Tuesday, January 22, 2008

The root of Kenya’s problems is politics, not tribal affiliations

“Ancient tribal hatreds” is a common explanation by Westerners for conflicts in Third-World nations, particularly Africa. However, that simple explanation tends to overlook decades, even centuries, of cooperation and tolerance between many diverse groups. Usually, the truer answer is the same as it is the world over – old-fashioned politics. When people believe the system is fair and credible, peace usually prevails. When citizens believe the system is unfair and not credible then the reactions of those out of power will range from mild resistance to open revolt.

Kenya has been one of the more stable and democratic countries in Africa but not withhout underlying polictal problems that have fed the current conflict.

On December 27th, general elections were held. President Kibaki under the Party of National Unity ran for re-election against a split opposition – the main faction led by Raila Odinga. Early vote counts seemed to favor Odinga but Kibaki won by a substantial margin leading to charges of vote rigging. Reports by international observers of problems with the vote counting fueled further anger. Supporters of Odinga went on a rampage and much of the violence has been directed against members of the Kikuyu tribe – the dominant political group in Kenya associated with President Kibaki. Retaliation by Kikuyus as well as firing upon unarmed protestors by the countries security forces have added to the resentment of Odinga supporters. (See this previous post regarding the violence in Kenya.)

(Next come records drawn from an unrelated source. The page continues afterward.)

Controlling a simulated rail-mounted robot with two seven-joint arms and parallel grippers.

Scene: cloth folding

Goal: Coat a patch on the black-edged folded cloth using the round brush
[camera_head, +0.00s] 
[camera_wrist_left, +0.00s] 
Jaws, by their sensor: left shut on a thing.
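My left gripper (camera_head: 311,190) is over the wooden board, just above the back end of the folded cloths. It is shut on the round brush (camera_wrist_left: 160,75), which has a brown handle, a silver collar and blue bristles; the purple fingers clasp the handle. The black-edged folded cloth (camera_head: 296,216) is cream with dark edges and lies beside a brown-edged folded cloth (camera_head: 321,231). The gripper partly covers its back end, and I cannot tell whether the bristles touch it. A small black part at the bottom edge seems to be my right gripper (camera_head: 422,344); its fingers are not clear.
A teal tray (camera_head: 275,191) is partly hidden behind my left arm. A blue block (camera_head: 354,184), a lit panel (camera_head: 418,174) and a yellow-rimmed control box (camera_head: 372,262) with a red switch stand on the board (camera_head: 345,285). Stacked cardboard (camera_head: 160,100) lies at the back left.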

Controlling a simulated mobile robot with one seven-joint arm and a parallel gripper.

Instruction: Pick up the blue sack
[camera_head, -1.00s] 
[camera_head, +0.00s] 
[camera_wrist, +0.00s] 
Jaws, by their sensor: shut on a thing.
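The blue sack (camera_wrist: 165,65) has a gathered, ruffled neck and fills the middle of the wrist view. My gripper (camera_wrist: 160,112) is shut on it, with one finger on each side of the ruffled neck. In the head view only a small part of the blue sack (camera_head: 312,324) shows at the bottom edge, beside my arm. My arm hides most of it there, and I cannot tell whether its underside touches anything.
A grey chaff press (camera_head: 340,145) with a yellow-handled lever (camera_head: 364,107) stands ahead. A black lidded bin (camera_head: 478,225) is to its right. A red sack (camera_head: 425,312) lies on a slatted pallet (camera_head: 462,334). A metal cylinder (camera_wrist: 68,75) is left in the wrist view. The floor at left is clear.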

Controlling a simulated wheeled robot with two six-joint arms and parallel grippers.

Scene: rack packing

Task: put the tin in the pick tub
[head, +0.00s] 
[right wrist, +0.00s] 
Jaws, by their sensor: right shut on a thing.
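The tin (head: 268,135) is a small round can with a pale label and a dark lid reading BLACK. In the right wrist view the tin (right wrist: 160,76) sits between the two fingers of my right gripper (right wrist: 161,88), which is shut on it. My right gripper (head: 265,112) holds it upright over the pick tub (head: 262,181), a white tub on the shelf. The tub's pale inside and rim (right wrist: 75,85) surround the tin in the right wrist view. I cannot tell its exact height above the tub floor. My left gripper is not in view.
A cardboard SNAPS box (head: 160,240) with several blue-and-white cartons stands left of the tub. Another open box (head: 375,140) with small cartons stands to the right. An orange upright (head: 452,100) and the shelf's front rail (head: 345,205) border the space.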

Anne Applebaum has these observations in Slate:
… Unless you were paying very close attention, you were probably tempted, as I was at first, to dismiss these events as yet more evidence of Africa's ungovernability. Uganda, Rwanda, Liberia, Somalia, Sudan, Sierra Leone—tribal enmity plus poverty equals violence. Kenya is another country evolving into a failed state. Doesn't it prove, once again, that Africa is an exception to all the rules about global development, democratization, and "progress"?

Actually, it doesn't. In fact, the closer one looks at Kenya, the less exceptional Africa seems. What was most striking to me about the recent violence in Kenya was not how much the country resembles Rwanda, but rather how much it resembles, say, Ukraine in 2004 or South Korea in the 1980s. Perhaps the real story here is not, as one headline had it, about "The Demons That Still Haunt Africa," but rather about how Africa is no different from anywhere else.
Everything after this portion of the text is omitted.